- Record set

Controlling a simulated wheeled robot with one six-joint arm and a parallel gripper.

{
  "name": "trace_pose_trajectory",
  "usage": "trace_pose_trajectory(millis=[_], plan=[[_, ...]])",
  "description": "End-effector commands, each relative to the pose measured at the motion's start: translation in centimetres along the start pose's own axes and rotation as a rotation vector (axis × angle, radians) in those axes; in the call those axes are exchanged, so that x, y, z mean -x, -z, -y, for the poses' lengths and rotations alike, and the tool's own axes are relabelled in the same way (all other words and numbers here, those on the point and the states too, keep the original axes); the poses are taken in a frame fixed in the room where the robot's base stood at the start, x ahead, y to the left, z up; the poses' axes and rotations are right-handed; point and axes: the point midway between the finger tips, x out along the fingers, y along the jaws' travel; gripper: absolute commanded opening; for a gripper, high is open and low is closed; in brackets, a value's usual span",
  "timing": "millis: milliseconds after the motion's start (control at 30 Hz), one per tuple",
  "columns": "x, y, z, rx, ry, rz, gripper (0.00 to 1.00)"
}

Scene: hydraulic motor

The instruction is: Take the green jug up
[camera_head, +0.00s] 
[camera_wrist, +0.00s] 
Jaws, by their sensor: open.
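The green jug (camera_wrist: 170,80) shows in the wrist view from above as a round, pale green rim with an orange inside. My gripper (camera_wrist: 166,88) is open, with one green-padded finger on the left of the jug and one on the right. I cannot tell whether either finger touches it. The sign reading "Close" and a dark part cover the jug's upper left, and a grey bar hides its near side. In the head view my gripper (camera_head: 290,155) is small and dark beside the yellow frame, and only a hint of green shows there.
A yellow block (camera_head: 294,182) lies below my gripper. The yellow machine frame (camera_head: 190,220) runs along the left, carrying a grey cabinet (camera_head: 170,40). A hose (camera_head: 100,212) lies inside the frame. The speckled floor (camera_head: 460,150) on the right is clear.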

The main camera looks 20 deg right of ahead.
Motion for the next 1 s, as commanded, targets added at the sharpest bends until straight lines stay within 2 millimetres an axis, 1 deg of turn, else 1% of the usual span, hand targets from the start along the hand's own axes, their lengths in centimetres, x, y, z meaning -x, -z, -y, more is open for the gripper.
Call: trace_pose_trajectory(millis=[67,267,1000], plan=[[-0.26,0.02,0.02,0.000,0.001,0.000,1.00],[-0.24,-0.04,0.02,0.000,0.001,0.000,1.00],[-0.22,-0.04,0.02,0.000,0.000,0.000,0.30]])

--

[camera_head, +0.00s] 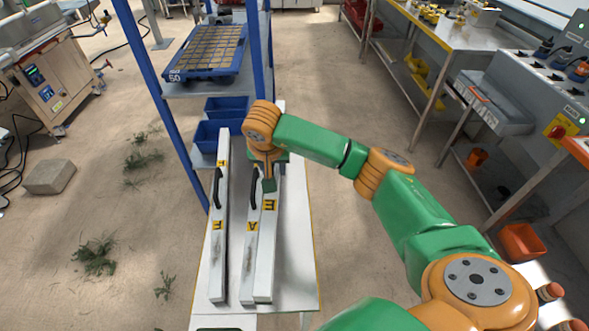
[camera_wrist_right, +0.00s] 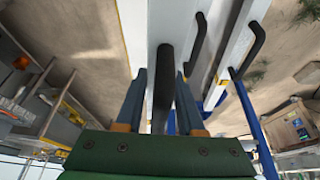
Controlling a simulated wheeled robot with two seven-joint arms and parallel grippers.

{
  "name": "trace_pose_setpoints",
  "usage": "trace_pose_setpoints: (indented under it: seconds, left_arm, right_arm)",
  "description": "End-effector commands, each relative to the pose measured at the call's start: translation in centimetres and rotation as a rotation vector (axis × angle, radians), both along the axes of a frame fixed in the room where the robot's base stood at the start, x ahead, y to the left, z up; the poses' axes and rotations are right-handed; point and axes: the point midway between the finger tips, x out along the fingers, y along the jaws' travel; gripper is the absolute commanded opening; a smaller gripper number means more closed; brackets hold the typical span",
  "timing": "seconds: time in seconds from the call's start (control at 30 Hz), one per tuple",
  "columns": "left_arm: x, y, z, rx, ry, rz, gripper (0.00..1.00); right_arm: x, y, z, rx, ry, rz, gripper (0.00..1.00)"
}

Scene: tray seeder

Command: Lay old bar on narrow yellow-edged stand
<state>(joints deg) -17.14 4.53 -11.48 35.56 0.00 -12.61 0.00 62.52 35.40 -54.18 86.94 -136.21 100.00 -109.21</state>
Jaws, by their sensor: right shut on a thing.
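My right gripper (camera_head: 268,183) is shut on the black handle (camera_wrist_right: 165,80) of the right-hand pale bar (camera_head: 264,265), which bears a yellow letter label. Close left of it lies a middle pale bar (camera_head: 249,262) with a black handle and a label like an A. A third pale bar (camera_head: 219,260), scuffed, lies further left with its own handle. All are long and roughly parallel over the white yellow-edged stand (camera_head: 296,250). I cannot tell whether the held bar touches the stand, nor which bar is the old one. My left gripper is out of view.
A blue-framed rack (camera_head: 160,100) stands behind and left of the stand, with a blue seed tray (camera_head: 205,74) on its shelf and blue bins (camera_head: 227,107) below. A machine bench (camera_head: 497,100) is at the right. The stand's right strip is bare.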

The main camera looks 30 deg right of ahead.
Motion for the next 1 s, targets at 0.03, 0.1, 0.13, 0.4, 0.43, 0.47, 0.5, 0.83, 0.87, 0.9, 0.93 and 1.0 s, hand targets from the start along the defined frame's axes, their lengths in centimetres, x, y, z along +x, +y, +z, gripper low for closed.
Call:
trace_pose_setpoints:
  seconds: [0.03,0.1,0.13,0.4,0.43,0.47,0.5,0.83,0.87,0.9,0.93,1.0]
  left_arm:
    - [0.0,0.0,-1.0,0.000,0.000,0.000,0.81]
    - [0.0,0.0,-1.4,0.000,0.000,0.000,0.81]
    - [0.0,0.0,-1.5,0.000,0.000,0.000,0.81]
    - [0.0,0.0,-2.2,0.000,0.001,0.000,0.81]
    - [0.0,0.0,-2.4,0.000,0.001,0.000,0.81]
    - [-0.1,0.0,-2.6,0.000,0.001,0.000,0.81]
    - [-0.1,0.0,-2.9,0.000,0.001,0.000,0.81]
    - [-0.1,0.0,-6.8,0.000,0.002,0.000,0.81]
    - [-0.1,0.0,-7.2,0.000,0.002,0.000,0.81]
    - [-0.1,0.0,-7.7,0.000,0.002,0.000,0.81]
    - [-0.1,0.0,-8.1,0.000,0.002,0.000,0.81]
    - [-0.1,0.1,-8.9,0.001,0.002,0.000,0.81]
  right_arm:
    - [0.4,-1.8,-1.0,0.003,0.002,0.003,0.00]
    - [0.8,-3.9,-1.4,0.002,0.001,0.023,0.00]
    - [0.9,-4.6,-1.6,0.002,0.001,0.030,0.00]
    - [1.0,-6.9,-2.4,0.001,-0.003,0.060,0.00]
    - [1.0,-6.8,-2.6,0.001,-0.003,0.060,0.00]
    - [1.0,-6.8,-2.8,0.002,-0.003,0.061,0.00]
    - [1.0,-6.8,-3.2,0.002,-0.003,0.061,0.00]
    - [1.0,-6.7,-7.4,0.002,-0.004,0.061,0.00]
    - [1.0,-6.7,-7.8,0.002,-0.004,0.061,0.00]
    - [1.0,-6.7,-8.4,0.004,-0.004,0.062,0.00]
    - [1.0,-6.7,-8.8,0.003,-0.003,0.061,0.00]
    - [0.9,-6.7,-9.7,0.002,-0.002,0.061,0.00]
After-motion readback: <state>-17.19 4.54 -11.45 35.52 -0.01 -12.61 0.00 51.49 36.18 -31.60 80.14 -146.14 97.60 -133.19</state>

==

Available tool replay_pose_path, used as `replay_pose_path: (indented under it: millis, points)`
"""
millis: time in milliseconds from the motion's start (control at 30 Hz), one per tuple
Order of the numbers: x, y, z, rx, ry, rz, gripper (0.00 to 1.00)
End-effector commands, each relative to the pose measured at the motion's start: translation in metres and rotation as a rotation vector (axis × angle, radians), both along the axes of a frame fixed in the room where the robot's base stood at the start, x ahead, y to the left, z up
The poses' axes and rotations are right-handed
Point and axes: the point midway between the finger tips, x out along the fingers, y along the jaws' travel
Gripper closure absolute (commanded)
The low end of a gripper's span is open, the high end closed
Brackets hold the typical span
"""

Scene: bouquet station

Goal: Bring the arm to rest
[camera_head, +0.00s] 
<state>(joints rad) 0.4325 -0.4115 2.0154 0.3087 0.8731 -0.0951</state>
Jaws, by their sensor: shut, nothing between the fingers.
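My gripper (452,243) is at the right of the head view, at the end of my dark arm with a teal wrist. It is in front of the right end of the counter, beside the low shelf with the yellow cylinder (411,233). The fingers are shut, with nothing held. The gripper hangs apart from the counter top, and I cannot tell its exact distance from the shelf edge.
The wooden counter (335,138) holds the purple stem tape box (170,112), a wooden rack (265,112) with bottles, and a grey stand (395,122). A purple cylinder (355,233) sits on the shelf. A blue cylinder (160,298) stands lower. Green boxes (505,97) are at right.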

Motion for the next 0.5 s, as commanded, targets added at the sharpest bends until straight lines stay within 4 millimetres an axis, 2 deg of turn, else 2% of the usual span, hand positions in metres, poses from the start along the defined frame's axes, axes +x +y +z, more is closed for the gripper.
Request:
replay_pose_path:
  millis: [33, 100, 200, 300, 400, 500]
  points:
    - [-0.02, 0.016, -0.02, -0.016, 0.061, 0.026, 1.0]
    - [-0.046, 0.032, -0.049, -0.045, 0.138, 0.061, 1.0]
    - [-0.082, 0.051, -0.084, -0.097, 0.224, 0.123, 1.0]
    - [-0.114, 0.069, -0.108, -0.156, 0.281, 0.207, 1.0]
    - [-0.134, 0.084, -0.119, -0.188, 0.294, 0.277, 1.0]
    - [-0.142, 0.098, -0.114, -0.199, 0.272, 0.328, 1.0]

- Task
Your task is to transcribe only the lines from the line containing "Controlling a simulated wheeled robot with one" through the line containing "milliseconds after the", word for word.

- Result for this exercise
Controlling a simulated wheeled robot with one six-joint arm and a parallel gripper.

{
  "name": "trace_pose_trajectory",
  "usage": "trace_pose_trajectory(millis=[_], plan=[[_, ...]])",
  "description": "End-effector commands, each relative to the pose measured at the motion's start: translation in centimetres along the start pose's own axes and rotation as a rotation vector (axis × angle, radians) in those axes; in the call those axes are exchanged, so that x, y, z mean -x, -z, -y, for the poses' lengths and rotations alike, and the tool's own axes are relabelled in the same way (all other words and numbers here, those on the point and the states too, keep the original axes); the poses are taken in a frame fixed in the room where the robot's base stood at the start, x ahead, y to the left, z up; the poses' axes and rotations are right-handed; point and axes: the point midway between the finger tips, x out along the fingers, y along the jaws' travel; gripper: absolute commanded opening; for a gripper, high is open and low is closed; in brackets, a value's usual span",
  "timing": "millis: milliseconds after the motion's start (control at 30 Hz), one per tuple",

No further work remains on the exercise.